#### AVAILABLE RECORDS:
+---+

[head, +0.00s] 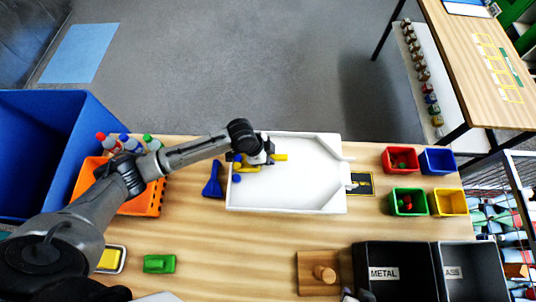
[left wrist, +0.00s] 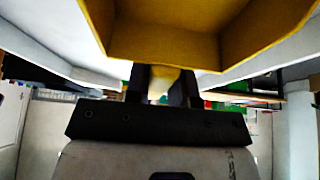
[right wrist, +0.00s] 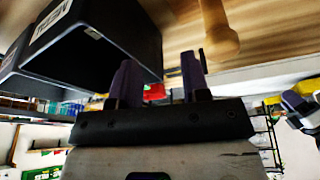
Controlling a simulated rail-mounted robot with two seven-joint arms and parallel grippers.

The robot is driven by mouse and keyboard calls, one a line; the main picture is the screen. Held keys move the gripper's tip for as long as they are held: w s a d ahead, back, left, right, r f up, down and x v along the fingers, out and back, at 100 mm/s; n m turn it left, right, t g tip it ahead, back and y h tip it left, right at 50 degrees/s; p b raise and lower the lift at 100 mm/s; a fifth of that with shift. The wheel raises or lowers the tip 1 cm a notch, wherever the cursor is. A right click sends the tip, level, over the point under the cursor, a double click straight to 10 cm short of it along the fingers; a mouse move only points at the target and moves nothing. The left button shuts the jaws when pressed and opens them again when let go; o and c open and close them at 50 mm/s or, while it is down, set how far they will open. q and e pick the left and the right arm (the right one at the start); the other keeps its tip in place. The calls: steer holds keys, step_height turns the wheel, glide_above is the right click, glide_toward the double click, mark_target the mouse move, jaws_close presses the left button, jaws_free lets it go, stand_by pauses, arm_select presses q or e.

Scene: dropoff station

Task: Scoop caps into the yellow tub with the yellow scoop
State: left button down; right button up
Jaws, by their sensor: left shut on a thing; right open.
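My left gripper (head: 264,158) is over the left part of the white tray (head: 290,190), shut on the yellow scoop (head: 246,168). In the left wrist view the scoop's yellow pan (left wrist: 180,40) fills the top, with its handle between the fingers (left wrist: 160,85). Blue caps (head: 237,178) show beside the scoop at the tray's left end; whether any lie in the scoop is hidden. The yellow tub (head: 465,203) stands at the right of the table; I see no caps in it. My right gripper (right wrist: 158,82) is open and empty, near the black bins.
Red (head: 388,160), blue (head: 438,160) and green (head: 394,207) tubs stand beside the yellow one; red and green hold things. A blue scoop (head: 212,182) lies left of the tray. Black bins (head: 400,286) and a wooden block with a knob (head: 310,275) are in front.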

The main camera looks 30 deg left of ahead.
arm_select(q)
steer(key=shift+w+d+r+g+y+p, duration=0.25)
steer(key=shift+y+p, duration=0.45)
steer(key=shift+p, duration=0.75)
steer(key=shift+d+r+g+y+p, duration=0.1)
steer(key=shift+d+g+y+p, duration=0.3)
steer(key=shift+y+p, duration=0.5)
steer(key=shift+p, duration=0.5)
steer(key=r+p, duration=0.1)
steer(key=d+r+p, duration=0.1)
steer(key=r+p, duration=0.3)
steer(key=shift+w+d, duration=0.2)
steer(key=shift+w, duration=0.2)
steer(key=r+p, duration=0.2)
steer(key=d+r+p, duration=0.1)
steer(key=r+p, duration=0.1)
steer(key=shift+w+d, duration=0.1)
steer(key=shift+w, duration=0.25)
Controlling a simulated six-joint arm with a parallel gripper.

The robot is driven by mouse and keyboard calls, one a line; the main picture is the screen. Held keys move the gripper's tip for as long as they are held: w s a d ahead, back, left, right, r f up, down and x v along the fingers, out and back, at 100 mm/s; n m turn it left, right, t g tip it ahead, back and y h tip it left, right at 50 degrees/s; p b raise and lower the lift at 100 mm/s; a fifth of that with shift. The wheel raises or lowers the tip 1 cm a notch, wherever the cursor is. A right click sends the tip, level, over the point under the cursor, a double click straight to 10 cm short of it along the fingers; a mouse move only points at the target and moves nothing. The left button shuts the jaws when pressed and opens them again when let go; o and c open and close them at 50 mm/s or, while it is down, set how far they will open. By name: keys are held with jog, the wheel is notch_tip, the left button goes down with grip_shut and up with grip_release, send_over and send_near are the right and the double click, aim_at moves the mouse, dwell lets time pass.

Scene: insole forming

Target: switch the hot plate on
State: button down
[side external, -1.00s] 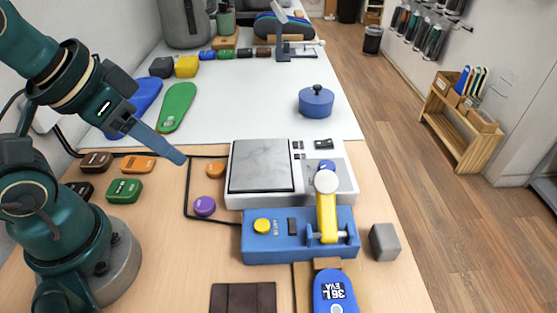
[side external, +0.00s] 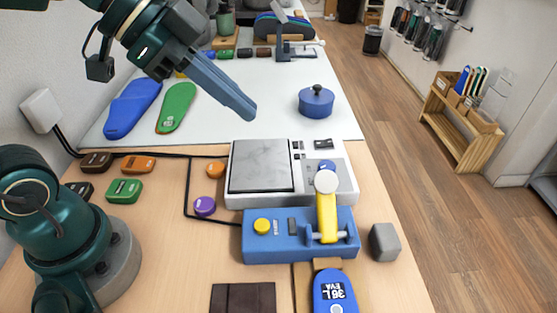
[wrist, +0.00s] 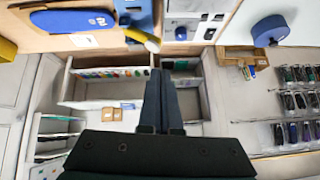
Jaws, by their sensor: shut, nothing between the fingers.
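The hot plate (side external: 262,168) is a white box with a square grey heating surface, standing on the wooden table. Its right side carries a panel with a blue knob (side external: 326,166) and small dark switches (side external: 323,144); I cannot read their setting. In the wrist view only part of the hot plate (wrist: 184,30) shows at the top edge. My gripper (side external: 250,114) is shut and empty, in the air above and behind the hot plate, apart from it. In the wrist view the shut fingers (wrist: 160,78) point upward.
A blue press (side external: 270,250) with a yellow lever (side external: 327,210) stands directly in front of the hot plate. A blue lidded pot (side external: 316,102) stands behind it on the white surface. A grey block (side external: 384,242) sits at the right edge. A black cable (side external: 187,190) runs left.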

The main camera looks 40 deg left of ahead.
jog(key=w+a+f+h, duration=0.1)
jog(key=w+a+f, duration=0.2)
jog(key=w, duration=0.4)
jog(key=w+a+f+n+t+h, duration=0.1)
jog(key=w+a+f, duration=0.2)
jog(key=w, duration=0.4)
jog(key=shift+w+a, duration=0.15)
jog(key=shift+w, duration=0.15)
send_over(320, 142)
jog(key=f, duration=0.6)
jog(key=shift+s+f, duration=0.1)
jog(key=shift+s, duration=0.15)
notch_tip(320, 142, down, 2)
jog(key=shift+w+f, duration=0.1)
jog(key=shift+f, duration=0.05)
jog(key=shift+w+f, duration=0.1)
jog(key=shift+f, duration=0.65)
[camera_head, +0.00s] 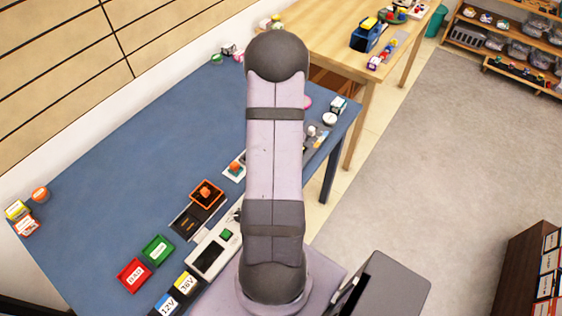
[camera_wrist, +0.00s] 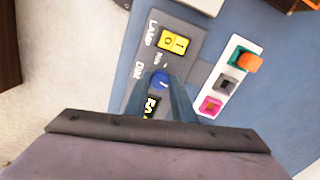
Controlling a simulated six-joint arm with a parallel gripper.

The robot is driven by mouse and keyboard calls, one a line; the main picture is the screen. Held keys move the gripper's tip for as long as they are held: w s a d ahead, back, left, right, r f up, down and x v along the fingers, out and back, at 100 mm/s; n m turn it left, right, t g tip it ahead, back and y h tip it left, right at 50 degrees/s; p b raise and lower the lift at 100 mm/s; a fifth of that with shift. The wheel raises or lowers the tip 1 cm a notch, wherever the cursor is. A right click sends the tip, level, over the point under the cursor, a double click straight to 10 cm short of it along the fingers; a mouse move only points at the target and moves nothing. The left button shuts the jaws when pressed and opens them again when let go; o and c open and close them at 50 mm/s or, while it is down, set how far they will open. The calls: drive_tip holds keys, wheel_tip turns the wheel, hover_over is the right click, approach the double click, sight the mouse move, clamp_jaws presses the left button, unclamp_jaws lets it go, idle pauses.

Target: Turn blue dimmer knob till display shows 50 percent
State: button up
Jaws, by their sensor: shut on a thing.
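In the wrist view the blue dimmer knob (camera_wrist: 160,82) sits on a dark grey panel (camera_wrist: 144,62) beside the printed word DIM. My gripper (camera_wrist: 161,76) has its two fingers on either side of the knob and is shut on it. A small black display (camera_wrist: 152,104) with yellow characters lies just below the knob. It is partly covered by my gripper, and I cannot read its number for sure. A yellow rocker switch (camera_wrist: 174,41) marked LAMP is above the knob on the same panel. In the head view my arm hides the knob and my gripper.
A white strip with a green and orange switch (camera_wrist: 246,62), a grey one and a pink one (camera_wrist: 211,104) lies right of the panel. In the head view the blue table (camera_head: 110,170) holds a red bin (camera_head: 134,274) and green bin (camera_head: 158,249) at lower left.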

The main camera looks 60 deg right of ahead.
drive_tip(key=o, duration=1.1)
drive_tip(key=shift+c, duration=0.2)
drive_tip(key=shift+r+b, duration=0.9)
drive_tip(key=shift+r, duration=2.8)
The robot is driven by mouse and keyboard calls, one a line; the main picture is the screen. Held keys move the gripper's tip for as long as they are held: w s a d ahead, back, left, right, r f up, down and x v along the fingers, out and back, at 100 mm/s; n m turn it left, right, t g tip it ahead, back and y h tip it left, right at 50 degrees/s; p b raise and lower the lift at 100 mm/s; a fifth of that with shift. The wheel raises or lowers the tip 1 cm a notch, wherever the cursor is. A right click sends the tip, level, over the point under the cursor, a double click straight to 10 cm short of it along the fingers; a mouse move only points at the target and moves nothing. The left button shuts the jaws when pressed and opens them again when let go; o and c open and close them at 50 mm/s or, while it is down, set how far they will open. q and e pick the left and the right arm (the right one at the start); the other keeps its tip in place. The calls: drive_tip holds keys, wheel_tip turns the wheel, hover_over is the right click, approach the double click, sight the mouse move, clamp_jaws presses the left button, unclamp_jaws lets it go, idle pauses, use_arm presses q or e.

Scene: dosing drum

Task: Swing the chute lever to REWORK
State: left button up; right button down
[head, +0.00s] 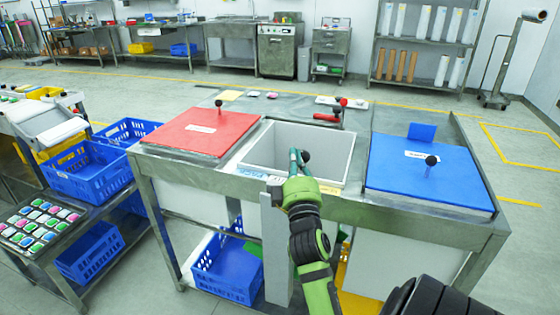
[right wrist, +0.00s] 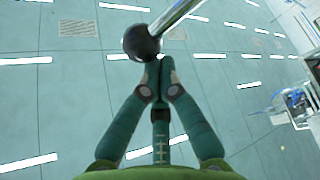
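A black ball knob (head: 305,157) shows at the front of the open grey bin (head: 290,148), apparently the chute lever's. In the right wrist view a black ball (right wrist: 142,42) sits on a shiny metal rod (right wrist: 178,14) slanting to the upper right. My right gripper (head: 297,160) is beside the knob. In the right wrist view its teal fingers (right wrist: 159,68) meet at the tips, with nothing visible between them; the ball is just past the tips, and touching cannot be told. The REWORK lettering is not readable. My left gripper is not in view.
A red lid (head: 200,132) with a black knob lies left of the bin, a blue lid (head: 415,172) with another lies right. A red-handled part (head: 328,117) is behind the bin. Blue crates (head: 88,172) stand at left.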

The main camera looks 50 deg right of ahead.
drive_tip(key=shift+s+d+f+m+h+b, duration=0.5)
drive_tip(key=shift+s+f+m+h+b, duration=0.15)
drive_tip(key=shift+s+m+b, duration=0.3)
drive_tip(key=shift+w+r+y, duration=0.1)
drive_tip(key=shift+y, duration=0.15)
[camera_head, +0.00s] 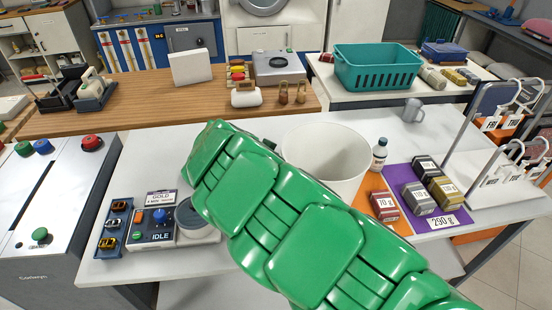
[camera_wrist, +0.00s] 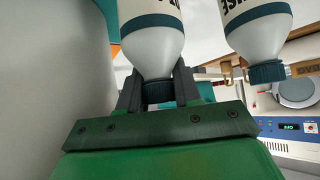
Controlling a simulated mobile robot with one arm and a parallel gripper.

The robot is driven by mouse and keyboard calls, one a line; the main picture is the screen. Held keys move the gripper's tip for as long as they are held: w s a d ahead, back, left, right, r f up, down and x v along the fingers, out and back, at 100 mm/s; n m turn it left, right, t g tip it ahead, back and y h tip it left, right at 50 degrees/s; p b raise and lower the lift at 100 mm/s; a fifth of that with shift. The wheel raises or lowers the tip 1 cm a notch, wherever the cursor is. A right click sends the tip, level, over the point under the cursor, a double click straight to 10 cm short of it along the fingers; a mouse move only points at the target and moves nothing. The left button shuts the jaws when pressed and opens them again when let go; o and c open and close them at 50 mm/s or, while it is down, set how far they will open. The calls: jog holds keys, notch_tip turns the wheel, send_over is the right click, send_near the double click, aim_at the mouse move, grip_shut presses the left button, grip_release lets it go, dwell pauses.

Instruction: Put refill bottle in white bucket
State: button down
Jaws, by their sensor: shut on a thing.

+---+

What count of lines in the listing contain the word "Scene"? Reply with the number only.

3